The Divinity Touch?

Ronald C. Davidson, who oversaw one of the biggest advances in fusion energy research, attempting to replicate the power of the sun, died on May 19 at his home in Cranbury, N.J. He was 74.

Fusion is the process that powers the sun, generating energy through the merging of atoms, and, for decades, scientists have tried to reproduce that on earth. During Dr. Davidson’s tenure, the Princeton lab made major advances toward that goal, studying ways to make the usion self-sustaining.

In 1993, the laboratory’s immense Tokamak Fusion Test Reactor began a series of runs using a mix of deuterium and tritium, two heavier forms of hydrogen. (“Tokamak” is an acronym of three Russian words that mean “toroidal magnetic chamber,” referring to the doughnut-shaped reactor that housed the ultra hot gases.)

In November 1994, the reactor generated 10.7 million watts of fusion energy, a world record at the time and enough to power 3,000 homes, if only for an instant.

“That was very exciting times,” said Robert J. Goldston, a laboratory scientist who succeeded Dr. Davidson as director in 1996. “He guided that with a very steady and calm hand in what were fairly trying circumstances.”

The experiments laid the groundwork for future advances, including Iter, a much larger reactor under construction in France.
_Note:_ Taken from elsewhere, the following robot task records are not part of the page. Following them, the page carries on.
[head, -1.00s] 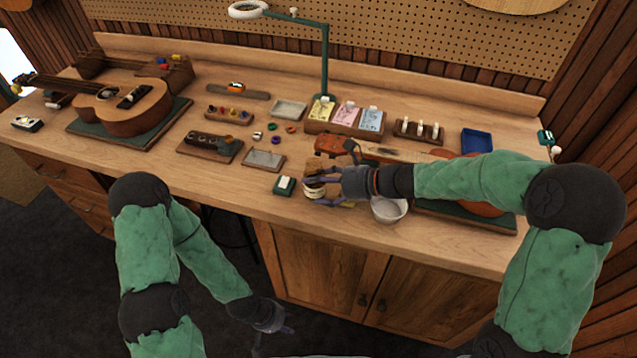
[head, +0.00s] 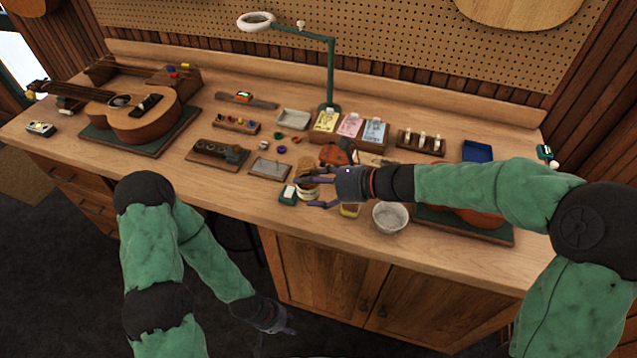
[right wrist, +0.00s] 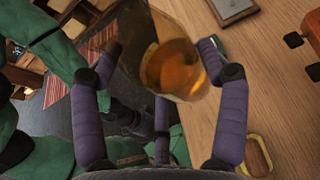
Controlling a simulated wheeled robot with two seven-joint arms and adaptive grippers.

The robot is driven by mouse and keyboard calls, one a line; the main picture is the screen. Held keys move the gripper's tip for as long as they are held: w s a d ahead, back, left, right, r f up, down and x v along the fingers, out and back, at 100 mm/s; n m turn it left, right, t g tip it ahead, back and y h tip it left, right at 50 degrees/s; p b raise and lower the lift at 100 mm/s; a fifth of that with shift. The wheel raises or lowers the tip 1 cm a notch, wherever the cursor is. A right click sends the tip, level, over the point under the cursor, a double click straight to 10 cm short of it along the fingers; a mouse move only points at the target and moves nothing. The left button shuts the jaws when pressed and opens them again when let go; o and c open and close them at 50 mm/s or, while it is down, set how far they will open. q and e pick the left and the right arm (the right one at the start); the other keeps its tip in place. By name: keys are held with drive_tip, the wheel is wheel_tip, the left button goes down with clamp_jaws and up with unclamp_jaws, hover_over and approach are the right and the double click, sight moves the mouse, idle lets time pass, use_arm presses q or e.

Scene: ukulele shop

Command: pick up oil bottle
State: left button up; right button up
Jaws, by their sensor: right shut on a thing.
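The oil bottle (right wrist: 165,55) is amber and see-through, with orange-yellow liquid in it. It fills the upper middle of the right wrist view, tilted in that picture. My right gripper (right wrist: 158,75) has its purple fingers around it and is shut on it. In the head view my right gripper (head: 318,188) is over the front part of the workbench, and the bottle (head: 312,174) shows as a small amber shape partly hidden by the fingers. My left gripper (head: 276,322) hangs low in front of the cabinet, away from the bench top; its fingers are too small to read.
A green-and-white block (head: 287,195) stands just left of my right gripper, and a white bowl (head: 389,217) to its right. A yellow-topped item (head: 350,210) lies at the front edge. A ukulele (head: 140,115) on a mat is at the left, a lamp (head: 331,70) behind.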

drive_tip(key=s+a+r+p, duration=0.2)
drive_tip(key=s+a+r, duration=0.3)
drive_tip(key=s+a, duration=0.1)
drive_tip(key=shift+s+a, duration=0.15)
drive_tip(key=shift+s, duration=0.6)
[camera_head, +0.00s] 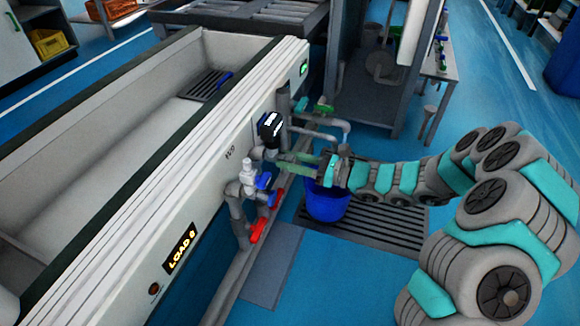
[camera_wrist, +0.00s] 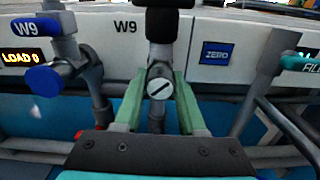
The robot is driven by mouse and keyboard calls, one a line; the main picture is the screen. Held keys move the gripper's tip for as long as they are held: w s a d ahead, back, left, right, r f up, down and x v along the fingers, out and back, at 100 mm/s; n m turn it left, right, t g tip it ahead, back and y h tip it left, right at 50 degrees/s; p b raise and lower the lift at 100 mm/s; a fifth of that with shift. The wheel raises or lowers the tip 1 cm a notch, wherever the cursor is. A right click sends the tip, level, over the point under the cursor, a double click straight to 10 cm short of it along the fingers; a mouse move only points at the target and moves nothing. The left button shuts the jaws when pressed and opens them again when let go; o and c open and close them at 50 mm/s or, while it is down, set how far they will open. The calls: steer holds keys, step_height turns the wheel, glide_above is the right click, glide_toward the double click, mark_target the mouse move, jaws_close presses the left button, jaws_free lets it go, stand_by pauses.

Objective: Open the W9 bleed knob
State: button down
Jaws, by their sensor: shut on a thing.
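The W9 bleed knob (camera_wrist: 160,88) is a round, light grey disc with a dark slanted slot, seen in the wrist view on a grey pipe fitting below a black part (camera_wrist: 161,24). My gripper (camera_wrist: 160,80) faces it, with one green finger on each side, shut on the knob. In the head view my gripper (camera_head: 284,160) reaches in from the right to the pipework on the white trough's side, just below a black gauge (camera_head: 270,125). The knob cannot be made out there. A W9 label (camera_wrist: 125,27) is on the panel behind.
A blue handle (camera_wrist: 43,80) on a valve stands left of my gripper. Red handles (camera_head: 258,230) sit lower on the pipes. A green-handled pipe (camera_wrist: 285,64) is at right. A blue bucket (camera_head: 328,205) stands on a floor grate below my gripper.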

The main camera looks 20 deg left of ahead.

The Princeton Tokamak reactor was shut down in 1997.

Creationists attribute the existence of the sun, the moon, the universe and man to a divine entity. If creationists are correct, then this mere mortal man has become divine, as he recreated a sun, briefly, but he succeeded.

This accomplishment and the black hole created in the collider experiments show man’s ability to create what divine entities are attributed with. Is man therefore Divine, lending weight to the arguments put forth in the collider post, that our universe was created in a lab? Something to think about.